Even without Essman, that is, even if the extent of discovery permitted an accused at a preliminary hearing held in this state be limited to the rebutting and cross-examination of evidence of probable cause put on by the state, there is a serious question of "* * * invidious discrimination" between those able to employ counsel and those not, for, regardless of the limitations placed by the magistrate upon efforts of the accused to use the preliminary hearing as a discovery device, a substantially greater degree of disclosure of the state's case will necessarily result than that ordinarily occurring when the indictment route is followed.

Quote from Griffin v.

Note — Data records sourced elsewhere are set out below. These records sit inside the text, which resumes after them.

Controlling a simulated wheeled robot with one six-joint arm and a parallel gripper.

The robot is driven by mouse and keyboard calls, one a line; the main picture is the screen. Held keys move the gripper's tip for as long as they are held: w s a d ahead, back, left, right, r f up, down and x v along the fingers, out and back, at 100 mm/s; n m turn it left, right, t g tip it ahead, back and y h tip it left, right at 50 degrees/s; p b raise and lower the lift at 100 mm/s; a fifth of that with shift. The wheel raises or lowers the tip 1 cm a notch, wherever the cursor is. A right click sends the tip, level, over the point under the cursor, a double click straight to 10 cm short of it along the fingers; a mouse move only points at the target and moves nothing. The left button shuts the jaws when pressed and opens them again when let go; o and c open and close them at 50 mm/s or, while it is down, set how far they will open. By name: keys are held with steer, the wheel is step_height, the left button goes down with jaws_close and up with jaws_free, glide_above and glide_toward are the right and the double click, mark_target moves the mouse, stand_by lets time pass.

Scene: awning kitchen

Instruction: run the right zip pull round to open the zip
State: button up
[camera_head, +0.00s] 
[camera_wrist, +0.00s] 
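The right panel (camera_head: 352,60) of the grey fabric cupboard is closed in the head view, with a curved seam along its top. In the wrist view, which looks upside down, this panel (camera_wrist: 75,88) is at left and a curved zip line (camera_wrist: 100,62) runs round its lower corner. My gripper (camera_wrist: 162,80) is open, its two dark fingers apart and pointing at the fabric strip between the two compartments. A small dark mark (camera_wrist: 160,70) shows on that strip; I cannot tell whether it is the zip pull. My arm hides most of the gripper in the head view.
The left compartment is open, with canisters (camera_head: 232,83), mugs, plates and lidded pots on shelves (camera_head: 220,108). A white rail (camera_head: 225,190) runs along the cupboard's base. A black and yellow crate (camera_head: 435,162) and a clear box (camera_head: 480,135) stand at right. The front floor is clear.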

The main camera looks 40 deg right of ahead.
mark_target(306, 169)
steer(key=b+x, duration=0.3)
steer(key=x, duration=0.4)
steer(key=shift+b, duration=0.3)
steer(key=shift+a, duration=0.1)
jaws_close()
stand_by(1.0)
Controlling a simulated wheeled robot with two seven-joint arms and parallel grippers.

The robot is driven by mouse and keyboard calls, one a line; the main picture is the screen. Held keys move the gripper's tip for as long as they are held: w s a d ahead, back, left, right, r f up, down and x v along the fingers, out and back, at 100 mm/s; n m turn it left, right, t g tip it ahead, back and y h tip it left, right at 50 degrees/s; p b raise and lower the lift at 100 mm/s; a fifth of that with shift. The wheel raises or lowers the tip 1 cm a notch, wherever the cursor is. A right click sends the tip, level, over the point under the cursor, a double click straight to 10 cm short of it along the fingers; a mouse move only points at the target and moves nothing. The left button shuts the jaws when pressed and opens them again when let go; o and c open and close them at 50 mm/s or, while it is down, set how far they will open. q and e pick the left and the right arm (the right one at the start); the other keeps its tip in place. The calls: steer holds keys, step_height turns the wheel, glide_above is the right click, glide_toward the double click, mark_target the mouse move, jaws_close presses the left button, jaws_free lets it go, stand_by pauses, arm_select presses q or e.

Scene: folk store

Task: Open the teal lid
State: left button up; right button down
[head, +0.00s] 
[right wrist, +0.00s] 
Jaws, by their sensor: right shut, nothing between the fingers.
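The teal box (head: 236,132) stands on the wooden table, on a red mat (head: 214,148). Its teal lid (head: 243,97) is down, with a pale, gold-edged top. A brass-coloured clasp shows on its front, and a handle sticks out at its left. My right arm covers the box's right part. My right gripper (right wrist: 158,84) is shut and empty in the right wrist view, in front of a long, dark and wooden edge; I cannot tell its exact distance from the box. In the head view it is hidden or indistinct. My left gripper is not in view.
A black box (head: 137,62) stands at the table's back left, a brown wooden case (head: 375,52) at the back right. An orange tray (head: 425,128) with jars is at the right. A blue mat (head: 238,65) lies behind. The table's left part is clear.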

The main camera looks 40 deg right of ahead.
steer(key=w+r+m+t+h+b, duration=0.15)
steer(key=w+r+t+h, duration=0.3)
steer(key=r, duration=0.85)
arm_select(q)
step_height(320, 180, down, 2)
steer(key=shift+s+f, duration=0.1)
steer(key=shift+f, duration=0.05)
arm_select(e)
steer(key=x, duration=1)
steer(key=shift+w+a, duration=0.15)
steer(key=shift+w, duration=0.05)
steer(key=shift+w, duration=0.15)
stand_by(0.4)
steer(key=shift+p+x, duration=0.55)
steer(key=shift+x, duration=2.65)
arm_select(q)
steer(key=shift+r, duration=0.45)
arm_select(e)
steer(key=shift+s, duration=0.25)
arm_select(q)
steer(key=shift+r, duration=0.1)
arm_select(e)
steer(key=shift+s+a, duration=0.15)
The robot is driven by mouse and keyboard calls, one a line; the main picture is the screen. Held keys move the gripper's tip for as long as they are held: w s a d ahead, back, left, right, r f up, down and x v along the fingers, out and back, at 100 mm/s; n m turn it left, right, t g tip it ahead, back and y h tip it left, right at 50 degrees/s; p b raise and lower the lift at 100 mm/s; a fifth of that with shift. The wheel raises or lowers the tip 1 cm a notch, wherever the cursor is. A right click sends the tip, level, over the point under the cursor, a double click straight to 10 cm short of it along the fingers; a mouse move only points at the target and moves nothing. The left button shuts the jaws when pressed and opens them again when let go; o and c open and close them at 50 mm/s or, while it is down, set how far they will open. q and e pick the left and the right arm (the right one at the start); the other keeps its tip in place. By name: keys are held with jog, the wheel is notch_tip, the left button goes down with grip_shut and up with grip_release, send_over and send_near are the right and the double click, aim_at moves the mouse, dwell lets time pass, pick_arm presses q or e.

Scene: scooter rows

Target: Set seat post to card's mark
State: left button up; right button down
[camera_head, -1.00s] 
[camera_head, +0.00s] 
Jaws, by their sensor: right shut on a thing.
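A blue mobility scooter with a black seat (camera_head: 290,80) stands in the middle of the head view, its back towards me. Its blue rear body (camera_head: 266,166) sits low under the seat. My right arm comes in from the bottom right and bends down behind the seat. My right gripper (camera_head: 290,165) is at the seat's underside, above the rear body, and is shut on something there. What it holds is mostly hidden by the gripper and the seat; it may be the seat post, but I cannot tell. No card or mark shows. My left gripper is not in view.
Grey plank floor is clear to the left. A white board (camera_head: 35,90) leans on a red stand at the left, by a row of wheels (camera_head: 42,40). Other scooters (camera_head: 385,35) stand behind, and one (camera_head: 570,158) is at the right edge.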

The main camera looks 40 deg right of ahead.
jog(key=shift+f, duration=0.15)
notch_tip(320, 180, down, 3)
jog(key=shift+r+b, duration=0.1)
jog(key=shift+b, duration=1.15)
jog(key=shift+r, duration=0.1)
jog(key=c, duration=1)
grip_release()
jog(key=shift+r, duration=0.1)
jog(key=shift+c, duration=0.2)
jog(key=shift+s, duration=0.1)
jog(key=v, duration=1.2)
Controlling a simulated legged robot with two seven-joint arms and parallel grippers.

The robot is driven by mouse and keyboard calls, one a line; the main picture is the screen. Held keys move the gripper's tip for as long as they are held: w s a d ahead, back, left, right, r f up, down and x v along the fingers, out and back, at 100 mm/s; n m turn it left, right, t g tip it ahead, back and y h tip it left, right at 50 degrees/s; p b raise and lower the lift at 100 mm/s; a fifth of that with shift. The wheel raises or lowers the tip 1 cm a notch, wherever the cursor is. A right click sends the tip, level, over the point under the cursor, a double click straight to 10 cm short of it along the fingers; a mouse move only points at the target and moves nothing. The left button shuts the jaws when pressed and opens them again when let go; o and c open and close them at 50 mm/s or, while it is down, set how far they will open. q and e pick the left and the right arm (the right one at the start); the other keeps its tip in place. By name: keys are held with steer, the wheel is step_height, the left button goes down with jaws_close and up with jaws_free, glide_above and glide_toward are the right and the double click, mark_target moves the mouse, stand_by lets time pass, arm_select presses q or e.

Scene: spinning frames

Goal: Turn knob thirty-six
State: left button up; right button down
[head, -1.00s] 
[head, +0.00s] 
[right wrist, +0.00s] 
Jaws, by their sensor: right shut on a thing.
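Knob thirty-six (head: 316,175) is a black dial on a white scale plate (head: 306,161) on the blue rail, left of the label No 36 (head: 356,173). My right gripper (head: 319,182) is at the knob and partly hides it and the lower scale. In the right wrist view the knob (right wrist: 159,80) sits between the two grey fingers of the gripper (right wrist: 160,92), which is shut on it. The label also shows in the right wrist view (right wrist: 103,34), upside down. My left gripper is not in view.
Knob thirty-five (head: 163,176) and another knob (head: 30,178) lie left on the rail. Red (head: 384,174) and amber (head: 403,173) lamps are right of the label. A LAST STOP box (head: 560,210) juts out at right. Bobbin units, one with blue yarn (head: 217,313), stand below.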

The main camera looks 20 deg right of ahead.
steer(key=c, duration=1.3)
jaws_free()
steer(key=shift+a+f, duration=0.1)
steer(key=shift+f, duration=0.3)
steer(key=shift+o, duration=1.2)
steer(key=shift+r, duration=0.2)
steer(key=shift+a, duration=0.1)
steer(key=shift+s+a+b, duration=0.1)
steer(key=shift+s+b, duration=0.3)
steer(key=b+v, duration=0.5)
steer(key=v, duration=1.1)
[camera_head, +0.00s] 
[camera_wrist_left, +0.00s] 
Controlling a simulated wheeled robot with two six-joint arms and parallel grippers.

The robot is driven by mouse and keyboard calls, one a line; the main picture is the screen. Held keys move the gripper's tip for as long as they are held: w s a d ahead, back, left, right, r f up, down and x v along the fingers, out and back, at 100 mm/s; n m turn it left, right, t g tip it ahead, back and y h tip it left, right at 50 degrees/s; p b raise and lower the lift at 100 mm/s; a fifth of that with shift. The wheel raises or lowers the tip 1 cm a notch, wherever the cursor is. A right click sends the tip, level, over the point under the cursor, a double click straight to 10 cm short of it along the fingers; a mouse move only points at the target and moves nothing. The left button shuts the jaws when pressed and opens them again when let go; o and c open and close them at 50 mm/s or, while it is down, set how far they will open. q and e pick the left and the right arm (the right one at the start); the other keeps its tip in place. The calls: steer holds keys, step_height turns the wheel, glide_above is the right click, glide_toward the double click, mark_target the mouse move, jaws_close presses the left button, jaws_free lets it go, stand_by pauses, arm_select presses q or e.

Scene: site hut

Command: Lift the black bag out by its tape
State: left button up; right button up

People of the State of Illinois, 351 U.S. 12, 18, 76 S.Ct. 585, 590, 100 L.Ed. 891 (1956).

However, there is at least difference in degree if not in kind between permitting discovery as an accidental concomitant of a judicial or administrative process, and the granting of a right to discovery, which, if frustrated, will invalidate the entire proceeding. At a time when the opportunities of the state for discovery are so closely limited, rather than adding to the pretrial discovery devices of the defense, I am swayed in the direction of considering this difference to be one of substance and of returning to the basic purpose of a preliminary hearing as expressed by our Supreme Court in State ex rel. Corbin v. Superior Court, 100 Ariz. 236, 413 P.2d 264 (1966), and as expounded in the Washington decision relied upon in the principal opinion, State v. Kanistanaux, 414 P.2d 784 (Wash. 1966).

However, if Essman correctly reflects the state of our law, and subsequent decisions have not expressly overruled it, then the result reached here runs too much counter to fundamentals of equal protection to long survive. Without Essman, the result reached today remains in great jeopardy because of the current trends in our criminal law.